Light & Verity

Brits claim another Yale provost

Hamilton leaves for Oxford.

Michael Marsland

Michael Marsland

Provost Andrew Hamilton has been tapped to lead Oxford. View full image

The Yale provost's office is starting to look like a triple-A farm team for leaders of elite universities. In June, it was announced that Yale's current provost, chemist Andrew Hamilton, has been named vice chancellor of the University of Oxford—the fourth consecutive Yale provost named to the top job at a leading university. (The title of chancellor is an honorary one in British universities; the vice chancellor is the chief executive officer.) Hamilton follows past provosts Susan Hockfield (who became president of MIT in 2004), Alison Richard (vice chancellor, Cambridge, 2003), and Judith Rodin (president, University of Pennsylvania, 1994–2004). Hamilton will take office in October 2009.

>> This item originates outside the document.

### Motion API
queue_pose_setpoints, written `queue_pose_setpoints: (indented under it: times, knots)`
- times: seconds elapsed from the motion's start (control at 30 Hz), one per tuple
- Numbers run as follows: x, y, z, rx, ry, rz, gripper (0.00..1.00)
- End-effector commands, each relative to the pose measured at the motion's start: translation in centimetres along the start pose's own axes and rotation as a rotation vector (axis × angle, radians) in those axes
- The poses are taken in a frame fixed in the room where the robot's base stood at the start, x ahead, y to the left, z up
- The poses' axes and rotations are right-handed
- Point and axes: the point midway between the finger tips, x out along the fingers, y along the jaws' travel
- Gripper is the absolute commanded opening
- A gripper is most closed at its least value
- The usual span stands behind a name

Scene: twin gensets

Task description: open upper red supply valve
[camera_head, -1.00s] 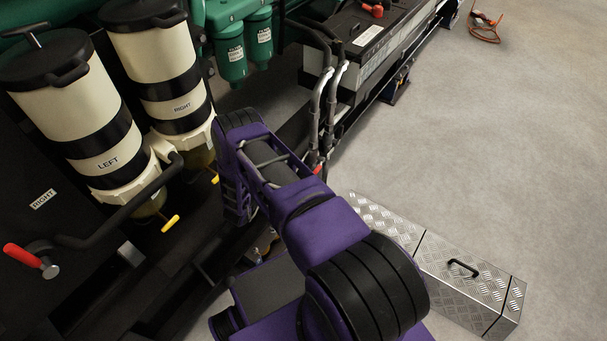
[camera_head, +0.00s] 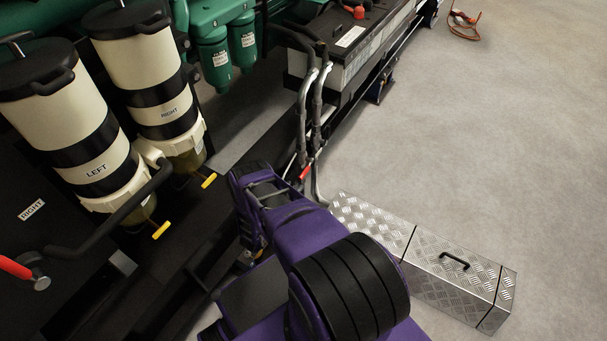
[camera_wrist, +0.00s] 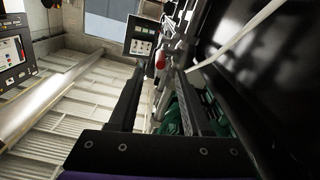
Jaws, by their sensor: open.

Although a native of Britain, Hamilton has spent his professional life in the United States, including eleven years at Yale, four of them as provost. "It's not a system I have worked in before," he says of British higher education, "but it's one that I see as being a very interesting and important challenge for me." He will be the first vice chancellor of Oxford who had no prior affiliation with the university.

Hamilton cites the acquisition of the new West Campus, changes to the tenure system, and steps toward greater faculty diversity as sources of satisfaction during his tenure at Yale. He leaves in the midst of Yale's capital campaign, but he is stepping into a leading role in Oxford's recently launched $2.5 billion campaign.

President Levin wrote to the Yale faculty and staff that he plans to have a successor in place by early fall. If he follows precedent, Levin will not have to look far: the last nine provosts were all chosen from among Yale's faculty.